*YOUR INSTRUCTIONS*: Find the string "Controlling" and gather every line that holds it.
▼▼▼
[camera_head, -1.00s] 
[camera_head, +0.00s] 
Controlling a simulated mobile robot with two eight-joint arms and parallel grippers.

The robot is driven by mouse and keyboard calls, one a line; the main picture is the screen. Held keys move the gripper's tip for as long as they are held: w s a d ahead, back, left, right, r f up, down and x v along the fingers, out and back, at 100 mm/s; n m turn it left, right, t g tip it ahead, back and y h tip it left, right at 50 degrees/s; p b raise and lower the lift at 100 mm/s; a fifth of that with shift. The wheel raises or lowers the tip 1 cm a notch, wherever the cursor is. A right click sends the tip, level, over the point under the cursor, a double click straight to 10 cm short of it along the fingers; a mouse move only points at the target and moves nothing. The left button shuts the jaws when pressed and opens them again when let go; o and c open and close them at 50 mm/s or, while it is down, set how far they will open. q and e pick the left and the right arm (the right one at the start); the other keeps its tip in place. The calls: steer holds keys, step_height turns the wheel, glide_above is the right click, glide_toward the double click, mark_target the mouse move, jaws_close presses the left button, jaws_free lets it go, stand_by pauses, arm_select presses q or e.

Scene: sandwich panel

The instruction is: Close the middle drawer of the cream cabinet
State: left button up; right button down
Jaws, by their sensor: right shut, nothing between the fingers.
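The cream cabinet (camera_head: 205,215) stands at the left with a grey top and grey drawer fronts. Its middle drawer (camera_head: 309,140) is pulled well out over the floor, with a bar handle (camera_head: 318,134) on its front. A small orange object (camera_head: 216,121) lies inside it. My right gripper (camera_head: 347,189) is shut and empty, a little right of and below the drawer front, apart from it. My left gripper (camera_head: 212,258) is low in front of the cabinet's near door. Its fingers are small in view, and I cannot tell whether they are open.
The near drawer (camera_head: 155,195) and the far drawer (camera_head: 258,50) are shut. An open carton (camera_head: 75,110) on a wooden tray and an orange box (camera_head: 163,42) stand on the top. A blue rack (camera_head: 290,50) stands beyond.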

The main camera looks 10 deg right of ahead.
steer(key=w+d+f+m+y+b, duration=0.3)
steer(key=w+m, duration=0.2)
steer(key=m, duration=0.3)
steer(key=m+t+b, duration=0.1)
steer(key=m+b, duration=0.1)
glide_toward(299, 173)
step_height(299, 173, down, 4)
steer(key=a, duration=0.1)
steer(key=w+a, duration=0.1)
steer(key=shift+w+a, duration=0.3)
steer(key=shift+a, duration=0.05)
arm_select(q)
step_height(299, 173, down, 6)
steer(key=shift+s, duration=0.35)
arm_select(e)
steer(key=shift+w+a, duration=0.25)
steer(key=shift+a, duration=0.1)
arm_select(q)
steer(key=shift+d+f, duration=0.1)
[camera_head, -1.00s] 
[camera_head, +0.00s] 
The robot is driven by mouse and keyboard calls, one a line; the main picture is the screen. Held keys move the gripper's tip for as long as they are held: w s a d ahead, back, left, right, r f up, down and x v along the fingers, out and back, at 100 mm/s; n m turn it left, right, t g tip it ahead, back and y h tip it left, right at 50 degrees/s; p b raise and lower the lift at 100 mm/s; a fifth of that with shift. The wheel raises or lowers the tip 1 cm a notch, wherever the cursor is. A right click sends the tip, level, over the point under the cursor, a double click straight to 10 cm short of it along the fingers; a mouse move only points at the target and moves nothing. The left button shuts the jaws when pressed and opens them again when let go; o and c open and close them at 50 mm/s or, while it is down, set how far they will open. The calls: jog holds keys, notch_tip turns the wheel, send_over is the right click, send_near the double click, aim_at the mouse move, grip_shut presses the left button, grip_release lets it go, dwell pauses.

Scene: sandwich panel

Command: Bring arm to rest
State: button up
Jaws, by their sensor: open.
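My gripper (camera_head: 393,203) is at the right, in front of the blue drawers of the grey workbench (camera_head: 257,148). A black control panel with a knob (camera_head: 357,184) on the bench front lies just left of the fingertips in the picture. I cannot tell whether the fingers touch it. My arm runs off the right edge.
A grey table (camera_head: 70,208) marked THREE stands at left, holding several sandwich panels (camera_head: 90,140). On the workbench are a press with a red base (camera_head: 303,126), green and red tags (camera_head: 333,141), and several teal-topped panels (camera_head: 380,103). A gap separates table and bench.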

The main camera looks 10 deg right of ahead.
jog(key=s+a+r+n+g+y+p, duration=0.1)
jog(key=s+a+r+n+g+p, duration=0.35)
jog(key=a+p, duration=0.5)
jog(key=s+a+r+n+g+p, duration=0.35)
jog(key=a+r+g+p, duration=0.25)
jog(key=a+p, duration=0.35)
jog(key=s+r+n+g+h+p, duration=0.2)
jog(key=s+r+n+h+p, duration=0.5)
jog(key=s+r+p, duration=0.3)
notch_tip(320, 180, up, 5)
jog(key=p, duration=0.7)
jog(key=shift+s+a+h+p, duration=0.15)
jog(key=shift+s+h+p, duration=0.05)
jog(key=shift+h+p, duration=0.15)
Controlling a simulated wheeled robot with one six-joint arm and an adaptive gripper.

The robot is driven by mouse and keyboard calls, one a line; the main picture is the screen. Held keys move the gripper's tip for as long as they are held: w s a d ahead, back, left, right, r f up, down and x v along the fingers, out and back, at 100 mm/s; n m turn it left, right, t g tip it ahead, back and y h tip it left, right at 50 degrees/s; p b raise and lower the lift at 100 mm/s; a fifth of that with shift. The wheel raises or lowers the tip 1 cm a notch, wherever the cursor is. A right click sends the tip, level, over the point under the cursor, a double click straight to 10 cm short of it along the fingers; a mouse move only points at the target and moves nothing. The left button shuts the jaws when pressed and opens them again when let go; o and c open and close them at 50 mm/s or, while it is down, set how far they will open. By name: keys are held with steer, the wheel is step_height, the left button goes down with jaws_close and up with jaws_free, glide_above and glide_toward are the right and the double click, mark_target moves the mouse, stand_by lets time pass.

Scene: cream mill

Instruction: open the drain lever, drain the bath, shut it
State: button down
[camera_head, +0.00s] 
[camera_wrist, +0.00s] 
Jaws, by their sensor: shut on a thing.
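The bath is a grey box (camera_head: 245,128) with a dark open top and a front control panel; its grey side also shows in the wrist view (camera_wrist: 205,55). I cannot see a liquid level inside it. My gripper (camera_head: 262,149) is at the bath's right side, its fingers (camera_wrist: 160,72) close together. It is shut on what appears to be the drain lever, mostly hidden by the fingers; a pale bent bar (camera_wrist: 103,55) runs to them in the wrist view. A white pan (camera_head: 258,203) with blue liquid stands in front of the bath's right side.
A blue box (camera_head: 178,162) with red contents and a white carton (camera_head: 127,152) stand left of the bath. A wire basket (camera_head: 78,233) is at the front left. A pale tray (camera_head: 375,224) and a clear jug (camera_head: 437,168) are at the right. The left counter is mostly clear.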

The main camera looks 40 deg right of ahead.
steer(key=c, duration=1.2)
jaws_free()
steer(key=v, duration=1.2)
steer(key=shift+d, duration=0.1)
▲▲▲
*RESULT OF THIS TASK*:
Controlling a simulated mobile robot with two eight-joint arms and parallel grippers.
Controlling a simulated wheeled robot with one six-joint arm and an adaptive gripper.

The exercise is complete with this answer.